Working with what you have
Can limitations open up new ways of seeing?
One of the first self-taught art exhibitions I ever went to in Chicago featured Mose Tolliver (1925-2006).
It wasn’t in a museum. It wasn’t even in a proper gallery.
It was in the living room space of painter Roger Brown’s Chicago home and studio on Halsted Street.
The moment I stepped through the door, I felt slightly disoriented.

The room pulsed with color and a strange visual energy I had never encountered before.
Painting after painting covered the walls—alive with unusual palettes, simplified figures, expressive brushwork, and compositions that seemed to push against their own edges.
For a long time after, I couldn’t stop thinking about the show.
I couldn’t fully explain why the work stayed with me. I only knew it felt unlike anything I had been taught to expect from art.

Looking back, I realize that the exhibition taught me something I would later encounter constantly in design and creative work—strong ideas often emerge from limitation, not abundance.

In Tolliver’s case, those constraints weren’t theoretical.
Mose Tolliver wasn’t part of the traditional art world. He grew up the child of sharecroppers in rural Alabama and spent years working in a furniture factory.
Art school, galleries, museums—none of that was part of the path.
Everything changed after a serious accident at work, when a load of rock fell from a forklift and crushed his legs. Unable to stand without crutches, Tolliver began painting while sitting on his bed, balancing boards across his knees and rotating them as he worked.
His materials were whatever he could find. That often meant discarded house paint, scraps of wood, and old boards.

What began as something to do during recovery quietly became the work of his life—eventually finding its way into collections at institutions like the Metropolitan Museum of Art in New York and the Centre Pompidou in Paris.
That matters because, at first glance, the paintings can appear crude or almost childlike to people unfamiliar with self-taught art.
But the longer you look, the more you see.
In Tolliver’s paintings, you can feel the joy of making everywhere—in the curves and flow of the shapes, the expressive, confident brushstrokes, and the compositions that activate the edges and push against the figures.
Everything is highly simplified, yet nothing feels reduced.
The color combinations can feel awkward at first—sometimes jarring, sometimes unexpectedly sophisticated—but they somehow resolve into something unmistakably personal.
That tension was exactly what made the paintings feel so alive and memorable.
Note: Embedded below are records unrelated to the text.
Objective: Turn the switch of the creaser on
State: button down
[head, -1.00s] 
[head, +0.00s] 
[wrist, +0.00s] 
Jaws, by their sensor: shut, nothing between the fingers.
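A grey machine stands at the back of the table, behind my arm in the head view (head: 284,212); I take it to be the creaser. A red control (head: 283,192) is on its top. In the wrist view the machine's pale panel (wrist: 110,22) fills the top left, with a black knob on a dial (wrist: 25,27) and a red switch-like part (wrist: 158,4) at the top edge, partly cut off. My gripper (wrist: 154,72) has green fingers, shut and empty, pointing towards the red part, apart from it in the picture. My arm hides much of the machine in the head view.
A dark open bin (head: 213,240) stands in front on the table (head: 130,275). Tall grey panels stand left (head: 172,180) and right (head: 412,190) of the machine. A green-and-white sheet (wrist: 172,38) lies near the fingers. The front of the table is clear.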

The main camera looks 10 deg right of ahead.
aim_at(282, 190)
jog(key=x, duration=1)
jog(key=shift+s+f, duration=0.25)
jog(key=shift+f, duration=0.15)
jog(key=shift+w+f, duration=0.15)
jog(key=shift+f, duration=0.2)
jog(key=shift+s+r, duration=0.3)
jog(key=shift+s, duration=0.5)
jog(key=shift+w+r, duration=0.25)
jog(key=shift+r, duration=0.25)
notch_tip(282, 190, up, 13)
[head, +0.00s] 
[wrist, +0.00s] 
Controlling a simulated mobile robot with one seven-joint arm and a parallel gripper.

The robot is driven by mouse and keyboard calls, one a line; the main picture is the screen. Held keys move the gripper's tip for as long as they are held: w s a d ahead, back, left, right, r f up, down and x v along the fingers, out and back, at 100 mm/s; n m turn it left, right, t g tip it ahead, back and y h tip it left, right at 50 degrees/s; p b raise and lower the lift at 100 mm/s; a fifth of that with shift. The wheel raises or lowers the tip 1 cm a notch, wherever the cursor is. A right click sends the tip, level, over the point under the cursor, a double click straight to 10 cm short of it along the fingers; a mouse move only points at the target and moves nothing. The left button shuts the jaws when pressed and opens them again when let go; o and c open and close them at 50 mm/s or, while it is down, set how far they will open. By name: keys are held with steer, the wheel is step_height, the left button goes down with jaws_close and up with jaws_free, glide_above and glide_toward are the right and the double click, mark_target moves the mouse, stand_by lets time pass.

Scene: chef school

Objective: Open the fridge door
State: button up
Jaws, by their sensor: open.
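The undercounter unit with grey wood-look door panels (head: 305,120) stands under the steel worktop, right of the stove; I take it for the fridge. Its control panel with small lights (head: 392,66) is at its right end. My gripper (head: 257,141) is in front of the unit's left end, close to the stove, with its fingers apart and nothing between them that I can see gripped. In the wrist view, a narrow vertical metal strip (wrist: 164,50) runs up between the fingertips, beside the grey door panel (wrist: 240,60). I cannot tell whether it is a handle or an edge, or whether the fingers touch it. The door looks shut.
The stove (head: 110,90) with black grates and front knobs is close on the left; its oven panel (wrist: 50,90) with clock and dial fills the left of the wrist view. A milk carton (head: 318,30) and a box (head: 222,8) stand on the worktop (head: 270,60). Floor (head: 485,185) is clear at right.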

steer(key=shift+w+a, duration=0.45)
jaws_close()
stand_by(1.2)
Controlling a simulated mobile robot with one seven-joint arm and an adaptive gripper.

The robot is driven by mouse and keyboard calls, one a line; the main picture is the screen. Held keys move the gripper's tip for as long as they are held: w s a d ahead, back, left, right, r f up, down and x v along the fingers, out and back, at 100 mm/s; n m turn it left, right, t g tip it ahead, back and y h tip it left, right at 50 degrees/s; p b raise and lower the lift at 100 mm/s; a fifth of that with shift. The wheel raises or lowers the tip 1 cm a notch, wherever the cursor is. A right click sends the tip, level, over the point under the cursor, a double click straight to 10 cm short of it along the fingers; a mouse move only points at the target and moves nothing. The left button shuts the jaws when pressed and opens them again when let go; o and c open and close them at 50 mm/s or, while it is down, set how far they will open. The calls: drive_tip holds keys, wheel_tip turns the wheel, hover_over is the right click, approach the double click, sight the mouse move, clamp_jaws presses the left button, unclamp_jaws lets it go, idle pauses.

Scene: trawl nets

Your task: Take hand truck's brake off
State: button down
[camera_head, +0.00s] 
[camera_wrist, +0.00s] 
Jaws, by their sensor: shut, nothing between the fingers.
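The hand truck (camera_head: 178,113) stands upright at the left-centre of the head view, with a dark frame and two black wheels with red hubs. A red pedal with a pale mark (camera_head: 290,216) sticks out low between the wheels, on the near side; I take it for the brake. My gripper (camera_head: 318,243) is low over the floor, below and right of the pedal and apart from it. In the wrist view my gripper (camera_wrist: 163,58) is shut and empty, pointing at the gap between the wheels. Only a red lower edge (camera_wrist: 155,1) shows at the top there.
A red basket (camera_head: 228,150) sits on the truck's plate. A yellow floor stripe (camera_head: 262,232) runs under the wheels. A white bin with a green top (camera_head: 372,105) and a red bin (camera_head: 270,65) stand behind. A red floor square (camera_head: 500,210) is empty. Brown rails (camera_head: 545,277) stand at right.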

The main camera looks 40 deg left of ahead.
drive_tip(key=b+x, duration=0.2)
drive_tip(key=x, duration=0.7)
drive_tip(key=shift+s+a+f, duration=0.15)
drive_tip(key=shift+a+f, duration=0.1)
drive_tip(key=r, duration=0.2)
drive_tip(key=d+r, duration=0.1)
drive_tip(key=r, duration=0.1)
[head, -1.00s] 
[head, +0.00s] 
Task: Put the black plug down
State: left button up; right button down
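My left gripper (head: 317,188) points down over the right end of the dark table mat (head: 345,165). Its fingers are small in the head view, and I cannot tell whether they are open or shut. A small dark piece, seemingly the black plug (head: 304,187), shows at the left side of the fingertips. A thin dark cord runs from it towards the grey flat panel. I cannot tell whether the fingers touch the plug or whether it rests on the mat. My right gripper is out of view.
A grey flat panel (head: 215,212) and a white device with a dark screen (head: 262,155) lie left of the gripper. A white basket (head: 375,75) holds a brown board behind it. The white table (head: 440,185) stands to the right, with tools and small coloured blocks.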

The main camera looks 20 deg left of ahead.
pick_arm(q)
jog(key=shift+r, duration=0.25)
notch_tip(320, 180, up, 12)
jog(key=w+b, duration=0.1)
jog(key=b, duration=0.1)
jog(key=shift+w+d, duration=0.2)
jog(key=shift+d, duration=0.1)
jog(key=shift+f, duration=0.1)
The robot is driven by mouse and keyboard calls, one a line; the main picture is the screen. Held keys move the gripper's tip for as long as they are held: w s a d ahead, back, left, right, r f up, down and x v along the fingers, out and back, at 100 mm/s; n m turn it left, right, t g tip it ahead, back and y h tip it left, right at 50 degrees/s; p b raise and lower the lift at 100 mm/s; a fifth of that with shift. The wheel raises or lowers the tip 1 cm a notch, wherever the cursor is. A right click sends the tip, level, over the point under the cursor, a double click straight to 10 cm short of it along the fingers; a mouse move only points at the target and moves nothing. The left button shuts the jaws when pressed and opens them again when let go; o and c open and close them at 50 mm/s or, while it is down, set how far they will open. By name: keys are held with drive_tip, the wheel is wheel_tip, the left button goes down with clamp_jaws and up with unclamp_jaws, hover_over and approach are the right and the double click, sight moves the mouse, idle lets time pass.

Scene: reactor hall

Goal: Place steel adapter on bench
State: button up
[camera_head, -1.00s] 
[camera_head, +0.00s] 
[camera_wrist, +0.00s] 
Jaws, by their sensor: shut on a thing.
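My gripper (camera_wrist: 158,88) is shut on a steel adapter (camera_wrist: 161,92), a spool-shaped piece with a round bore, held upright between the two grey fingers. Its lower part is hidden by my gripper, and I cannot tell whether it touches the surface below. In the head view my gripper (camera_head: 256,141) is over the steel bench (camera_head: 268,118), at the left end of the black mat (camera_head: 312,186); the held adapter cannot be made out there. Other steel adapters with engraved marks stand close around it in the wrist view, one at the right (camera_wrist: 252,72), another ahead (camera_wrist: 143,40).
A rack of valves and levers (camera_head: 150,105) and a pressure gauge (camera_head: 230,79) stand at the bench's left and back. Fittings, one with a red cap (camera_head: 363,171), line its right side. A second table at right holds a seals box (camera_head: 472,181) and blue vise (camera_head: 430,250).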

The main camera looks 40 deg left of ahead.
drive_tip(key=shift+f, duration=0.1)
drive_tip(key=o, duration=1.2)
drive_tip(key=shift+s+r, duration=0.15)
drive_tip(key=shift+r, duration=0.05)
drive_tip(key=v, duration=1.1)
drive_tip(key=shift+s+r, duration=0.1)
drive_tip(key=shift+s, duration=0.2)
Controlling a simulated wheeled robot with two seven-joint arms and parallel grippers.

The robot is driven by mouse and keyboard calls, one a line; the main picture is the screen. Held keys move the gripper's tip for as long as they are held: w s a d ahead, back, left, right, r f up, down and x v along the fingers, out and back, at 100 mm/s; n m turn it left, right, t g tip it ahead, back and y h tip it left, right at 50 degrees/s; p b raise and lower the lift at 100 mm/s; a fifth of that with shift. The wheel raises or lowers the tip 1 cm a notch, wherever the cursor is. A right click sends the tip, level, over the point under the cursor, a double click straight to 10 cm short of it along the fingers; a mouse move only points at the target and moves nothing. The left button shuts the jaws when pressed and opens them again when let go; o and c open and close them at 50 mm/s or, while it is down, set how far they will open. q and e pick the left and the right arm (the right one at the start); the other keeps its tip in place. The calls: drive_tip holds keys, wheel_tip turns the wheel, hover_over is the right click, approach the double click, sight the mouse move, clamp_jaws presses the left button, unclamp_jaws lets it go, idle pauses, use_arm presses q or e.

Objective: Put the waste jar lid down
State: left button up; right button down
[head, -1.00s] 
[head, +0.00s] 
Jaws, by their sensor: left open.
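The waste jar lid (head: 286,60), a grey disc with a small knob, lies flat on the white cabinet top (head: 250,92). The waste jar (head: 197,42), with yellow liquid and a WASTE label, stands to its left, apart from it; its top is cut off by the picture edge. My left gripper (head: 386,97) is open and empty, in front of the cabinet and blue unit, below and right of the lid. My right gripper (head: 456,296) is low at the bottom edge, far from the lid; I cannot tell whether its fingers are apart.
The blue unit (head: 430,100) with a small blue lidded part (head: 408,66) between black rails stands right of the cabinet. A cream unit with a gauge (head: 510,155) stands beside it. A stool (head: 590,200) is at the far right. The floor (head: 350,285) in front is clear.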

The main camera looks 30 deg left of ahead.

Years later, after collecting and living with Tolliver’s work, I noticed something even more revealing.
I acquired two rare paintings of “Calendar Girls”.
I was struck by what I assumed was Tolliver’s intentional choice of color—a stylistic use of red, white, and blue.
The more I learned about Mose Tolliver’s work, the more likely it seems that the unusual matching palette across multiple paintings was simply a reflection of the paint he had available at the time.
The palette wasn’t invented theoretically.
It emerged from constraint.
That realization stayed with me because design often works the same way.

Designers rarely begin with unlimited freedom.
We work inside constraints: existing brands, inherited systems, fixed formats, available typefaces, imperfect images, tight timelines, partial information.
And yet creative work still happens.
Words. Images. Typography. Color. Form.
The “materials” themselves are ordinary.
What changes is how we as designers see them—and what we imagine they could become.
Mose Tolliver didn’t wait for better conditions or more resources.
He worked with what he had available and transformed it into something unmistakably his own.
That’s the part I reflect on when I look at his paintings.
Creativity isn’t about having more. It’s about seeing more.